>> START

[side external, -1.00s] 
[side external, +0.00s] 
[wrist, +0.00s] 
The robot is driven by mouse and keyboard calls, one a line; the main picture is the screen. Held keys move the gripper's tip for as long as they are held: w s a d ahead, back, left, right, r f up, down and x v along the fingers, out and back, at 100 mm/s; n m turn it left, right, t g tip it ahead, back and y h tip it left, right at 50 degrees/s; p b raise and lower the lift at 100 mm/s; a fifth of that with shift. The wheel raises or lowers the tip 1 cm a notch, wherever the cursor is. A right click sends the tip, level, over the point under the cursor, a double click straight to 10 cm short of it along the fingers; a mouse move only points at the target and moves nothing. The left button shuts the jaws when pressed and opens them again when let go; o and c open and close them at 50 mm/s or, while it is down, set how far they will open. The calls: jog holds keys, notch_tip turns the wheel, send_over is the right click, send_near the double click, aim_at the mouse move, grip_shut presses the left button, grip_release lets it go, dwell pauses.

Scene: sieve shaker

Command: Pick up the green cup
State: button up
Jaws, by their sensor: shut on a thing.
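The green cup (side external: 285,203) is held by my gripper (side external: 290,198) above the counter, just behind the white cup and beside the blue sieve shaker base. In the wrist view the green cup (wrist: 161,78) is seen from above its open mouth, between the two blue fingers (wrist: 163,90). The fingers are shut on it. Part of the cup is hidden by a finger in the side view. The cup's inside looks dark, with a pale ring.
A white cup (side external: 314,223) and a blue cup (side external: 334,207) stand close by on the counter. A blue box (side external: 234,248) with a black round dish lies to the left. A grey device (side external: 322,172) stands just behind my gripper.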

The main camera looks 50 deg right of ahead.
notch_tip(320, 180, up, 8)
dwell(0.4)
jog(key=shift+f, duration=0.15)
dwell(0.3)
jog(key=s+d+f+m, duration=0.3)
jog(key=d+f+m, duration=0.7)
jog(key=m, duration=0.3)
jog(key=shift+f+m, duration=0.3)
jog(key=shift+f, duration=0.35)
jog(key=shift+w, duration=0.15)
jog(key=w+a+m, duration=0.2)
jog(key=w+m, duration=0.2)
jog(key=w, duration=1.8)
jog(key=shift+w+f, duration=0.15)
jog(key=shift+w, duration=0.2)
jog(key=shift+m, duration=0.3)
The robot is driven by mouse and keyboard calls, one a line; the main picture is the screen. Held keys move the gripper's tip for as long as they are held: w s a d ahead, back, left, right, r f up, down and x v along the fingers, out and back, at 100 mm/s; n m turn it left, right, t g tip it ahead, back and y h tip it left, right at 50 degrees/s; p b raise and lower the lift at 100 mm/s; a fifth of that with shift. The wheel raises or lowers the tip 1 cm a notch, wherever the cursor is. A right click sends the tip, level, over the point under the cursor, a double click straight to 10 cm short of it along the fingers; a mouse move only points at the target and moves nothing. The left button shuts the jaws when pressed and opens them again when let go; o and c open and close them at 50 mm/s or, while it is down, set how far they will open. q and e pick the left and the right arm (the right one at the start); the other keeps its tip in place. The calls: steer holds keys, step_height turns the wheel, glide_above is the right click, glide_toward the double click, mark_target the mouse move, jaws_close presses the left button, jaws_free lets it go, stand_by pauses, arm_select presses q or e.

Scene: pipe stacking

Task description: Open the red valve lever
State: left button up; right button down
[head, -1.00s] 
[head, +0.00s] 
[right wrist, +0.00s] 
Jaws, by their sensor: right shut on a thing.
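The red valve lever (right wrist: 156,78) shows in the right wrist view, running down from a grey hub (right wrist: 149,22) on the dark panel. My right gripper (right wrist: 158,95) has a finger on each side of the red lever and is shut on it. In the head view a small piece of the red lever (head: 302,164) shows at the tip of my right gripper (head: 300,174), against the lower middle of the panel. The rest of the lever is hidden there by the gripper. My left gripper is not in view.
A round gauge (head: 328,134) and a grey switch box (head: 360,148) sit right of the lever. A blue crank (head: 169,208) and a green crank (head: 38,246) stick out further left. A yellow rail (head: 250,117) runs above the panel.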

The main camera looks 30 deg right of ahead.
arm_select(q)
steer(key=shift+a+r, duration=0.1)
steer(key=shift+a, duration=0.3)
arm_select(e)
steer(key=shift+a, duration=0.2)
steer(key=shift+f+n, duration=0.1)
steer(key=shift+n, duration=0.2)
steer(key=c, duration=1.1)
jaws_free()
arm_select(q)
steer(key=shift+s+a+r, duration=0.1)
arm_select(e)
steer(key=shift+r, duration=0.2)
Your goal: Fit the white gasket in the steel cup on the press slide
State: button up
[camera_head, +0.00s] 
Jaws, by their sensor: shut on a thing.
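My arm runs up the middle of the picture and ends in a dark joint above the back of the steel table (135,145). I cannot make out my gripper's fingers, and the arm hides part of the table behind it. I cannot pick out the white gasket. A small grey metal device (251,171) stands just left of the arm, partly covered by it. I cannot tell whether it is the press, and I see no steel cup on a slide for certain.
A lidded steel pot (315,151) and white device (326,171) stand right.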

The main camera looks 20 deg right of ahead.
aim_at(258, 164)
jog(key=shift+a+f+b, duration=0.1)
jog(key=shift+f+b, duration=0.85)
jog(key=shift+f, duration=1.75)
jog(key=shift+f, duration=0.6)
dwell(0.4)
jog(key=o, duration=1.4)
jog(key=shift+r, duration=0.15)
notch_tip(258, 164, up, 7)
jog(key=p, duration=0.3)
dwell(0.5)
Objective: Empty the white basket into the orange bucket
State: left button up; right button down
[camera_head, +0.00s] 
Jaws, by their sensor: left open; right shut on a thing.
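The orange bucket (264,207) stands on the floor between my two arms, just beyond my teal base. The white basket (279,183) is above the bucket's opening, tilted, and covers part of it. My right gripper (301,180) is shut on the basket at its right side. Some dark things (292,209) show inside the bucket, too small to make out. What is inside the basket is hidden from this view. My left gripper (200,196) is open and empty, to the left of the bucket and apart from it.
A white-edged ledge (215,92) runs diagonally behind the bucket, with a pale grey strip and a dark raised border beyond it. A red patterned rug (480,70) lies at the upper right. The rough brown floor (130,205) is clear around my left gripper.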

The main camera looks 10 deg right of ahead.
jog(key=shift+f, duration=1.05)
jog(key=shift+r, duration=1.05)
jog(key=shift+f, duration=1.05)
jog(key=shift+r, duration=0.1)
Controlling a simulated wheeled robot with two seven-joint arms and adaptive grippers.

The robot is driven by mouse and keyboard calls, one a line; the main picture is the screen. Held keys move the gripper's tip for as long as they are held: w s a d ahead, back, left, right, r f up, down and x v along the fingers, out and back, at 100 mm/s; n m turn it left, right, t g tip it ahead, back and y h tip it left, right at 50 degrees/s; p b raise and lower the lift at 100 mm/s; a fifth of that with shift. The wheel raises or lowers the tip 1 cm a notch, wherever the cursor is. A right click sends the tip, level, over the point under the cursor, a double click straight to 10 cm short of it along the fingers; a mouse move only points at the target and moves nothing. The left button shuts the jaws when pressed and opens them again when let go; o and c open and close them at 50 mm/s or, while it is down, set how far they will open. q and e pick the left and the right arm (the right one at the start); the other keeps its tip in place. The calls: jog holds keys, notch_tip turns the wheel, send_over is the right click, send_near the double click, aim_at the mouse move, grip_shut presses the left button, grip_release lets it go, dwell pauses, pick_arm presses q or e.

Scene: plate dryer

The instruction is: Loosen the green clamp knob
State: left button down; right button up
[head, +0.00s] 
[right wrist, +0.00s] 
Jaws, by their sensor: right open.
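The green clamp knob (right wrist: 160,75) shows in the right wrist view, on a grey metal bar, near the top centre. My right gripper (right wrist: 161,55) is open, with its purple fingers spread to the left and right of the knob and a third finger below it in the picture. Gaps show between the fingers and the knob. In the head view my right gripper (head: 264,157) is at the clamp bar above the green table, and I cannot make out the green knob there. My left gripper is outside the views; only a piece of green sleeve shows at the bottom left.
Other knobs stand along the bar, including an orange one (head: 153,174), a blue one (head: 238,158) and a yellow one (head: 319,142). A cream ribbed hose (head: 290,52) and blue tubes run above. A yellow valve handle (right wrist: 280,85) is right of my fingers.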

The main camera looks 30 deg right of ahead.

>> END

> _Stated problem_: Copy out every line of the listing that contains the string "Scene".

> _Exercise answer_:
Scene: sieve shaker
Scene: pipe stacking
Scene: plate dryer

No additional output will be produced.